One of the particular ways of processing fabric here is felting. As a knitter I know felting - that's where you knit a piece in wool, wash it in hot water and dry it. This messes the wool fibres up and knots them together so you get a thick, practically indestructible, fabric. Here they take some felted bits and coloured raw wool and make a design. Then they cover it with a small pile of raw wool and press them together. This used to be done by sitting on one's knees and pressing, but now they use a machine and press for an hour to create the felted fabric.
This family business used to make rugs, but switched to felting. Now they use their materials, which they also use to embellish silks, for everything from table cloths to jackets and hats, but especially shawls. It was so unique I purchased a shawl for myself.

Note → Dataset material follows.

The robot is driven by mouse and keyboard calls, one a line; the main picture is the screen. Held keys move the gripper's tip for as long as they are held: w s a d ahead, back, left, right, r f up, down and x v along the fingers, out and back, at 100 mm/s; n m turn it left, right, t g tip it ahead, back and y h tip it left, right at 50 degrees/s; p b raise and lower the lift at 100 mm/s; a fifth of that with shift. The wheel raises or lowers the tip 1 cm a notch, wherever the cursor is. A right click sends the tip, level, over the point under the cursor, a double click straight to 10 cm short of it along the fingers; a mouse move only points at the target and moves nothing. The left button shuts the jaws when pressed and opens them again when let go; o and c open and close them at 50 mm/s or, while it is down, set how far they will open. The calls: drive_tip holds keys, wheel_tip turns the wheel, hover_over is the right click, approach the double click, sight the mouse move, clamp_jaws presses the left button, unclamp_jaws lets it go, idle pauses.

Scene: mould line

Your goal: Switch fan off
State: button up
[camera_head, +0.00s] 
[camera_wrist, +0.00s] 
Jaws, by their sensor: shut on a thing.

So that was it for the tour. On the way back I managed to draw a little ink and watercolour sketch of some of the buildings in my mini sketchbook. Yes, I painted it on the bus too!
We had about an hour and a half after we got back to prepare for the evening's event - a classical concert at Ephesus. The dining room was opening 15 minutes early so the tour participants could have enough time to eat dinner before we left. We had to have something, even after that big lunch, so we opted for lighter dishes.
Our group of about 60 people arrived in Ephesus a little after 7 p.m., which was just after dusk. The area around the Odeon was scattered with tables holding nuts, vegetable crudites and the like, and waiters were serving Turkish red and white wines. We were told that we couldn't have the concert at the library because of some official edict. We're not entirely sure of that, since Silver Spirit was also in town with us and left just before we did at 11 p.m. Hmmm......
A trio serenaded us during the pre-concert canapes
We sat about 3 rows up the the Odeon, the smaller amphitheatre. These structures are 5,000 years old, and the acoustics are so good, we could hear every note, even whey they played very softly.
There is a colony of feral cats around the ruins, and a few of them came to visit before and during the performance. So it isn't just domestic cats that like classical music!
We also had a canine companion for the concert. He came and went, and came back, and was chased away by the waiters and tour staff, and finally plopped himself down on an upper bench until we were done. At times he practically stole the show!
We left port at 11 p.m., with the lit up fortress behind us. A busy day, and we had a sea day today to catch up on a couple of things.
Back to being busy tomorrow, as we have an all-day tour in Istanbul.